Excerpt

Sharpening Your Profit Focus

© Claire Communications

Improving profitability requires first that you focus on it. When you talk about your company do you describe it as a “$2 millions (sales)” company or a “$100,000 (profit)” company? When you talk about how you’re doing at the end of the day or week or month, is it in revenue or profit terms? Are your incentive schemes based on revenue or profit? Do you even know from month to month what your profit is?

Though the specific steps will depend on the nature of your enterprise, here are several suggestions for sharpening your profit focus and finding ways to enhance the profitability of your business.

Pay yourself first. This doesn’t mean you write yourself a check before you pay your employees, but that you account for yourself at the salary you deserve, rather than “what’s left over.” What do you think your time is worth? $100 an hour? $500 an hour? What would the profitability of your company look like if you paid yourself that? If you don’t like the answer, then dig into the underlying reasons.
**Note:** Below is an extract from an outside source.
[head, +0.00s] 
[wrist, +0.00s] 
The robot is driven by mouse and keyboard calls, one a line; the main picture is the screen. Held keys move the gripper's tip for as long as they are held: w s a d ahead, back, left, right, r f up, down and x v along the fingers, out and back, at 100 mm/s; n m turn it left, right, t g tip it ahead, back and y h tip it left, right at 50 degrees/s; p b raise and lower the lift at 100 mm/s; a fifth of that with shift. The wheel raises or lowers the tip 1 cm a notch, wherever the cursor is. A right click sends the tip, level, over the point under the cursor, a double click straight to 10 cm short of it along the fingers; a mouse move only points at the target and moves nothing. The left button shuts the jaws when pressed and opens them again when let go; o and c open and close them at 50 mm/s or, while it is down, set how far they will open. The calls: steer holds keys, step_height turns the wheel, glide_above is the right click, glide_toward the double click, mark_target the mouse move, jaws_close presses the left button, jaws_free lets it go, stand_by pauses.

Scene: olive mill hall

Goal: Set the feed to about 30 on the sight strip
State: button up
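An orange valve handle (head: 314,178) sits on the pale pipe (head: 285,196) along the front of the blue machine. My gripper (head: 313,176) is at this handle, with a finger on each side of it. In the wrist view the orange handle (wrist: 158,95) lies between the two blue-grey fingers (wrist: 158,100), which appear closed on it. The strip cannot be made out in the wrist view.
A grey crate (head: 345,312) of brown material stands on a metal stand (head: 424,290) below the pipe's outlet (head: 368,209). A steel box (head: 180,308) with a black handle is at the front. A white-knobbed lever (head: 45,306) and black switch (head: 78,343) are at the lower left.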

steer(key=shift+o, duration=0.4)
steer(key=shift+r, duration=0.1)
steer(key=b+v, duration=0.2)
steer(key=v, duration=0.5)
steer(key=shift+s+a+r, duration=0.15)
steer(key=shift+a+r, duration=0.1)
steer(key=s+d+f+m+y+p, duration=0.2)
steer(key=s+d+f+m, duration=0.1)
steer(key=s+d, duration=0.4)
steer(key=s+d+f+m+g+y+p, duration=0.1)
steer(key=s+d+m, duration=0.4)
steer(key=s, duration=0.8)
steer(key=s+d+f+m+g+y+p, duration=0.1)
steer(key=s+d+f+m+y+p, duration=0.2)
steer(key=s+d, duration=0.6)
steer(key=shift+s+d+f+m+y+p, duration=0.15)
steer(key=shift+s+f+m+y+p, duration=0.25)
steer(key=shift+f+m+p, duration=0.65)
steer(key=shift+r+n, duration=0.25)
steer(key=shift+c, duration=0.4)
Develop a “Profit Paradigm.” Let’s say your business is currently producing a 10% profit. The conventional approach to trying to raise that number it is to examine your overhead and/or cost of sales and look for another 1-2% at the margin. That approach will often produce some results, particularly if you build in a process of constant reevaluation. But another strategy is to target a 20% net profit and figure out how to restructure your business to achieve it. Impossible? Maybe, but don’t underestimate what you can come up with by taking a more radical approach.